= THE EXERCISE =
Everything from the line containing "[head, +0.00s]" through the line containing "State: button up" should be repeated exactly, and nothing else from the data.

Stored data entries
....
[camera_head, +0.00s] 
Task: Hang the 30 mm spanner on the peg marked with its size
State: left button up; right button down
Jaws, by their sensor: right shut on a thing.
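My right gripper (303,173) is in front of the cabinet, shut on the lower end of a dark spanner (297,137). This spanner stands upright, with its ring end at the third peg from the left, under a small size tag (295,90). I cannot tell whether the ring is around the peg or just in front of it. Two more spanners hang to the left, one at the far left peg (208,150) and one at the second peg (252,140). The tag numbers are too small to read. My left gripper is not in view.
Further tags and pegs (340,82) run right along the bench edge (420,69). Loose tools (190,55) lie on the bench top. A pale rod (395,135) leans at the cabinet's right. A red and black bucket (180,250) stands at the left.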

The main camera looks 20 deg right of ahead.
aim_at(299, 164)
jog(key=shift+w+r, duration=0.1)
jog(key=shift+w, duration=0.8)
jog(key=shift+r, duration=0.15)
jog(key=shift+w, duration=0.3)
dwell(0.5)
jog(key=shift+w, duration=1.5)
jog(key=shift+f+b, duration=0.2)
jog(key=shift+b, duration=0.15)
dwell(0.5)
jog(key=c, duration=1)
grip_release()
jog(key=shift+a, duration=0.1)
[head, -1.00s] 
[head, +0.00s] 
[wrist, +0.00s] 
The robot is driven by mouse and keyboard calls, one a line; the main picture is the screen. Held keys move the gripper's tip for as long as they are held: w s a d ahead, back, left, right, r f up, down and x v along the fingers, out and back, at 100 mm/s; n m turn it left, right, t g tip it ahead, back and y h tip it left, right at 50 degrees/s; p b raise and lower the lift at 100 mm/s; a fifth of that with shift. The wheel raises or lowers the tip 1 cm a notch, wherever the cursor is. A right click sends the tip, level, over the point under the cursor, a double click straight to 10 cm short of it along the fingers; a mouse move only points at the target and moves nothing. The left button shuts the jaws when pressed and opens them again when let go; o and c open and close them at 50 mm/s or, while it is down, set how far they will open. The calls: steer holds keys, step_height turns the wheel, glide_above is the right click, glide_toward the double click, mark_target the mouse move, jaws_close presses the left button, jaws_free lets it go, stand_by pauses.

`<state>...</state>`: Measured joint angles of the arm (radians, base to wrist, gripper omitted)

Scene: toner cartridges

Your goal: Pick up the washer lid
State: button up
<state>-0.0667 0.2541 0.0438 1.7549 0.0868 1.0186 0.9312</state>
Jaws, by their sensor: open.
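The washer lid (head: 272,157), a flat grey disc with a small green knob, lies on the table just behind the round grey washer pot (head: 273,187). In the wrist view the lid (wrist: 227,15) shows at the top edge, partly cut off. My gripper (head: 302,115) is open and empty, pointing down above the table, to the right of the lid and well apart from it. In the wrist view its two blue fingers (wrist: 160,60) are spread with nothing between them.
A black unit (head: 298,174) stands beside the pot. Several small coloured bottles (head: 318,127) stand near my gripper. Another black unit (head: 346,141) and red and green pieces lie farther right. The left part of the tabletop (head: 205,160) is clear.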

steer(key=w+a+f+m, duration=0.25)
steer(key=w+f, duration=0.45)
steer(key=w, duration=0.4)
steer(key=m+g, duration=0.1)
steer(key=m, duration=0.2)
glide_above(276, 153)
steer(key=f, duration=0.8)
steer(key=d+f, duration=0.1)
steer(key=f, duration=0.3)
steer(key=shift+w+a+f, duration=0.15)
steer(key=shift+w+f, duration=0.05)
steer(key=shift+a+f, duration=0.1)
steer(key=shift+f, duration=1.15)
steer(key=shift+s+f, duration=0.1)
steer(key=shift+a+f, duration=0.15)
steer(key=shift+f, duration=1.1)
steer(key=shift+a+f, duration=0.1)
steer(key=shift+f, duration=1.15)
....
= IN RESPONSE =
[head, +0.00s] 
[wrist, +0.00s] 
The robot is driven by mouse and keyboard calls, one a line; the main picture is the screen. Held keys move the gripper's tip for as long as they are held: w s a d ahead, back, left, right, r f up, down and x v along the fingers, out and back, at 100 mm/s; n m turn it left, right, t g tip it ahead, back and y h tip it left, right at 50 degrees/s; p b raise and lower the lift at 100 mm/s; a fifth of that with shift. The wheel raises or lowers the tip 1 cm a notch, wherever the cursor is. A right click sends the tip, level, over the point under the cursor, a double click straight to 10 cm short of it along the fingers; a mouse move only points at the target and moves nothing. The left button shuts the jaws when pressed and opens them again when let go; o and c open and close them at 50 mm/s or, while it is down, set how far they will open. The calls: steer holds keys, step_height turns the wheel, glide_above is the right click, glide_toward the double click, mark_target the mouse move, jaws_close presses the left button, jaws_free lets it go, stand_by pauses.

`<state>...</state>`: Measured joint angles of the arm (radians, base to wrist, gripper omitted)

Scene: toner cartridges

Your goal: Pick up the washer lid
State: button up

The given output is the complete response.